A neighborhood shrine and the alley bar it keeps company with
Most visitors to Naksan (낙산, Naksan) climb the hill for the city-wall views and leave before the light changes. The neighborhood below the wall — Changsin-dong (창신동) — asks more of you: slower feet, no fixed itinerary, and a willingness to follow a stone staircase that looks like it belongs to someone's private home.
The shrine at the top of the alley
About halfway up the hill, a small dang (당) — a neighborhood shrine, distinct from a Buddhist temple or Confucian hall — sits behind a low wooden gate. These shrines once existed in nearly every Seoul dong (동, administrative neighborhood); most were cleared during twentieth-century redevelopment. This one persists, tended by a neighborhood association that replaces the offerings — dried fish, rice wine, a handful of dates — on the first and fifteenth of each lunar month. The structure is perhaps three metres wide. The gate is usually unlatched. Visitors are welcome to step inside briefly and quietly.
The bar that shares the same foot traffic
Two doors downhill, a bar without a sign — locals call it by the owner's family name, which is written in marker on a piece of cardboard taped to the lintel — has been serving makgeolli (막걸리, unfiltered rice wine) alongside plates of pajeon (파전, scallion pancake) since at least the 1980s.
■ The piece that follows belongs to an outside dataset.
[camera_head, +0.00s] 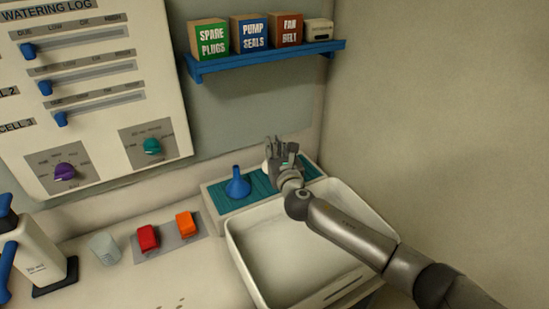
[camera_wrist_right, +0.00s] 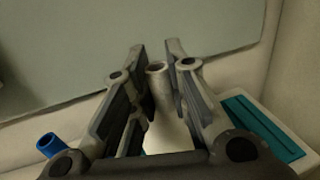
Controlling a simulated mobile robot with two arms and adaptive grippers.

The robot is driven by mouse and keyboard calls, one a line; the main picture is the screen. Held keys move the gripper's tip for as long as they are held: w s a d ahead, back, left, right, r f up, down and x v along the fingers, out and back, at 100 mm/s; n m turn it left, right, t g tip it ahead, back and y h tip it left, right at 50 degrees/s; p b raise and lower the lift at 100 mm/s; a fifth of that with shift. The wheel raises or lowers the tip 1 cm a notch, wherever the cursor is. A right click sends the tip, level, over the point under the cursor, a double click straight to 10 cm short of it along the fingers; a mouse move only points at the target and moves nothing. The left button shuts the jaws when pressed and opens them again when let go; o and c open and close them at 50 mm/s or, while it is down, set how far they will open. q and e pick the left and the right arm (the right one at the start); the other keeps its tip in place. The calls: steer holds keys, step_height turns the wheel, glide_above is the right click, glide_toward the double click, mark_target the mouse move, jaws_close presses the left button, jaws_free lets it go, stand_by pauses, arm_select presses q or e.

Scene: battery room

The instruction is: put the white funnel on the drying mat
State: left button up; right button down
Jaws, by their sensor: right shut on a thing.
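My right gripper (camera_head: 280,148) is shut on the white funnel (camera_wrist_right: 158,72), above the back right part of the teal drying mat (camera_head: 262,182). In the right wrist view the funnel's spout points up between the fingers (camera_wrist_right: 160,65); its wide lower part is partly hidden by them. I cannot tell whether the funnel touches the mat. In the head view the gripper hides nearly all of it. Part of the mat also shows in the right wrist view (camera_wrist_right: 262,127). My left gripper is out of view.
A blue funnel (camera_head: 238,186) stands on the mat's left part. A large white sink (camera_head: 300,250) lies in front. Red (camera_head: 147,237) and orange (camera_head: 186,224) switches, a clear cup (camera_head: 105,248) and a white jug (camera_head: 40,255) stand left. A blue shelf (camera_head: 265,60) with boxes hangs above.

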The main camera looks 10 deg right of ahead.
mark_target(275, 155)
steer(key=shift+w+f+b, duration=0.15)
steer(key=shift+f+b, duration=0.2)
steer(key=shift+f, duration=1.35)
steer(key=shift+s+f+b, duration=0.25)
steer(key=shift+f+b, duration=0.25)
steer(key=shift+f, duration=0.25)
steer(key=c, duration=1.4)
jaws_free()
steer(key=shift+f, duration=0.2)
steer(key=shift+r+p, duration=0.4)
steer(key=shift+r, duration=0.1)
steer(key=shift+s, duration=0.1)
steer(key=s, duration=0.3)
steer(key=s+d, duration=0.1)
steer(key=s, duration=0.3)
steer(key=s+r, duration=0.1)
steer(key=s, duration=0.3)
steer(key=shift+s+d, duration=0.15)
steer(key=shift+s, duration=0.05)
The interior holds six tables, bare bulbs, and a chest freezer. It opens around four in the afternoon and closes when the makgeolli runs out, which is often before ten.
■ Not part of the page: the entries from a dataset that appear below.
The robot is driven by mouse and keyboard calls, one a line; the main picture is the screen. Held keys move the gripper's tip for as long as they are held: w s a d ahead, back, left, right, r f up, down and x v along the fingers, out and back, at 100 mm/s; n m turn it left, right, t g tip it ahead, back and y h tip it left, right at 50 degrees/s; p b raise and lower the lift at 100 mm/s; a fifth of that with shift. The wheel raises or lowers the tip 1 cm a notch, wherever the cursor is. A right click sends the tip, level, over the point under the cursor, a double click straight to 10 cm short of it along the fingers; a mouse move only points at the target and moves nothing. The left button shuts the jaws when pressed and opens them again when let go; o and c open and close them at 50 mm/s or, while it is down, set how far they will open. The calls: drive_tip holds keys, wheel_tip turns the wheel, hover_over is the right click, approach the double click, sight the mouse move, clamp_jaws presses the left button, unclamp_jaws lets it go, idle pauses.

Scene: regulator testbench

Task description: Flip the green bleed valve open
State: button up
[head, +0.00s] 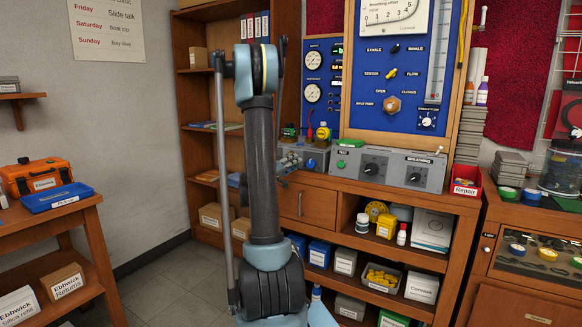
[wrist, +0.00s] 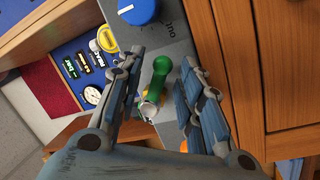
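The green bleed valve (wrist: 158,78) shows in the wrist view as a green lever on a metal fitting at the face of a grey box (wrist: 187,45). My gripper (wrist: 160,93) is open, with one finger on each side of the valve. The valve lies between the fingers in the picture; I cannot tell whether either finger touches it. In the head view my gripper (head: 290,164) is at the left end of the bench, in front of the grey box. I cannot make out the green lever there.
A blue knob (wrist: 139,10) sits on the grey box close to the valve. A yellow-bodied item (head: 323,133) stands on top of it. The wooden drawer front (head: 304,202) lies just below. A wider grey panel (head: 389,168) with black knobs stands to the right.

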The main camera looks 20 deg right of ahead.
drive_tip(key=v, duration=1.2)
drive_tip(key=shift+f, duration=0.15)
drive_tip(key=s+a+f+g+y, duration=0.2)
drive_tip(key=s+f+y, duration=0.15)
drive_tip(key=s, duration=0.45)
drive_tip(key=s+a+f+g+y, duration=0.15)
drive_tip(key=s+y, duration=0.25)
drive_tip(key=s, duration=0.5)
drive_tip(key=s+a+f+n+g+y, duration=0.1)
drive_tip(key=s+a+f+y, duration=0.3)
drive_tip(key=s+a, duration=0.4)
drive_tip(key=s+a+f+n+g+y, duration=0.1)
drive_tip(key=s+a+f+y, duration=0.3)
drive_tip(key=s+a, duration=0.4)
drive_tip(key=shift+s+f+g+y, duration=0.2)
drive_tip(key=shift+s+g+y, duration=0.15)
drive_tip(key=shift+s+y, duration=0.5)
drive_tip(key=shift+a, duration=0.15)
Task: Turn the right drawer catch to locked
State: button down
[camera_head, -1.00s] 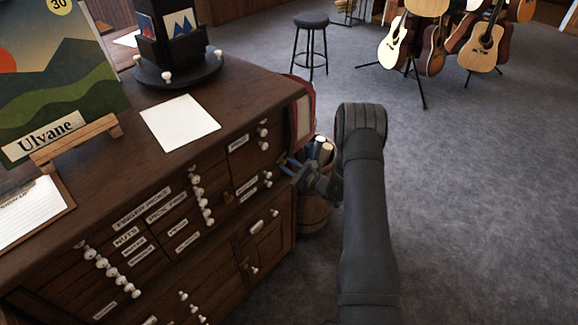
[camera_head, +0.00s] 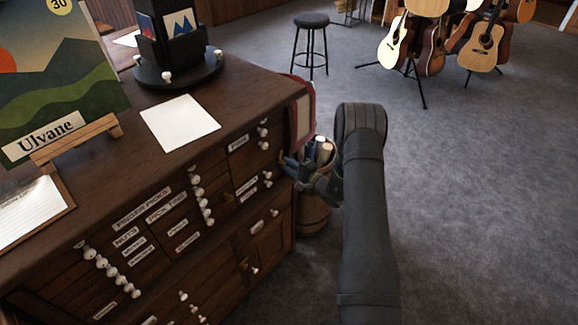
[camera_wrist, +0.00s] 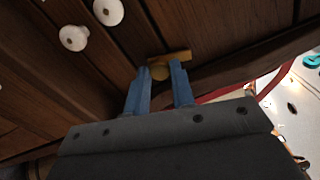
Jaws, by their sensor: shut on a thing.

창신동 골목 안쪽, 작은 당집 아래에 오래된 막걸리집이 있다.
The shrine and the bar are not attractions. They are the neighborhood doing what it has always done.
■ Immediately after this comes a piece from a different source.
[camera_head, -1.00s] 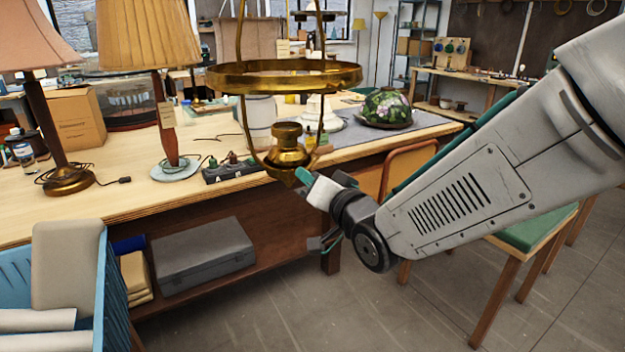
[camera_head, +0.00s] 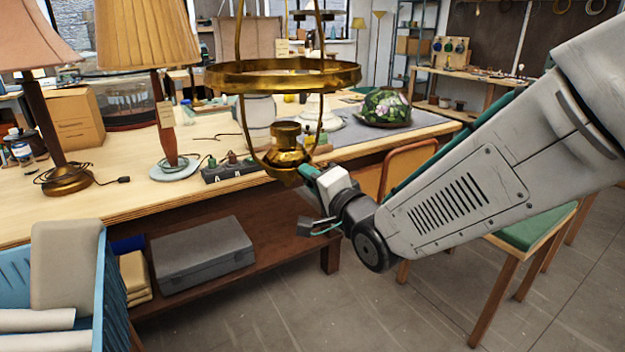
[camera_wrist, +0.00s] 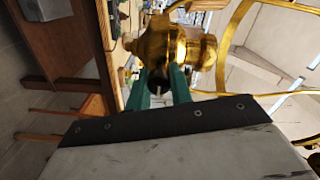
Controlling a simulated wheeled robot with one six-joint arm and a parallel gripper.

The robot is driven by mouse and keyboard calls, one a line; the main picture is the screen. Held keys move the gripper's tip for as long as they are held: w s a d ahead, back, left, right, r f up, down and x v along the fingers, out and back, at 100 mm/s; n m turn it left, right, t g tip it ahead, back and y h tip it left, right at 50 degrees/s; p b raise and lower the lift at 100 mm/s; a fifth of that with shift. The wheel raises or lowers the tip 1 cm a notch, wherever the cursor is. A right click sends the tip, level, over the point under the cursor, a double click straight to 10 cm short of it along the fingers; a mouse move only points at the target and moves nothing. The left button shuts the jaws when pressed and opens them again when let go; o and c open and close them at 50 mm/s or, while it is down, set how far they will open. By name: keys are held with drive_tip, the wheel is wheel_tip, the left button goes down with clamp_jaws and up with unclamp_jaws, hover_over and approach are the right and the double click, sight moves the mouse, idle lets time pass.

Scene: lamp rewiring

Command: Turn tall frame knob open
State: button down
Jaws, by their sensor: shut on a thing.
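The tall brass frame (camera_head: 285,78) hangs in front of the workbench, with a ring around its middle and a brass burner body (camera_head: 286,150) at its bottom. My gripper (camera_head: 308,172) reaches in from the right, its green fingers at the lower right of that body. In the wrist view the brass body (camera_wrist: 172,42) is just beyond my two green fingers (camera_wrist: 160,85). The fingers are shut on a small part at its near side, in the place of the knob. The knob itself is mostly hidden between them.
The workbench (camera_head: 120,205) stands behind, with two shaded lamps at the left, a black socket block (camera_head: 232,172) and a floral glass shade (camera_head: 385,106). A chair with a green seat (camera_head: 530,235) is at the right. A blue crate (camera_head: 103,290) is at the lower left.

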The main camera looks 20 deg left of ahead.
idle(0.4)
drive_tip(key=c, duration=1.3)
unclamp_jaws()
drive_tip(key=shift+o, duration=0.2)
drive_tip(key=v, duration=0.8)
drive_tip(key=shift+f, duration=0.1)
How to find it without a pin
Take exit 2 from Dongdaemun (동대문) station, walk north along the base of the hill, and turn left at the first staircase wide enough for two people abreast. There is no English signage on this route, which is part of the point. The stone steps are uneven in places; flat-soled shoes are practical. The walk from the station to the shrine takes about twelve minutes at an unhurried pace, longer if you stop to look at the hanok rooflines pressed up against the hillside.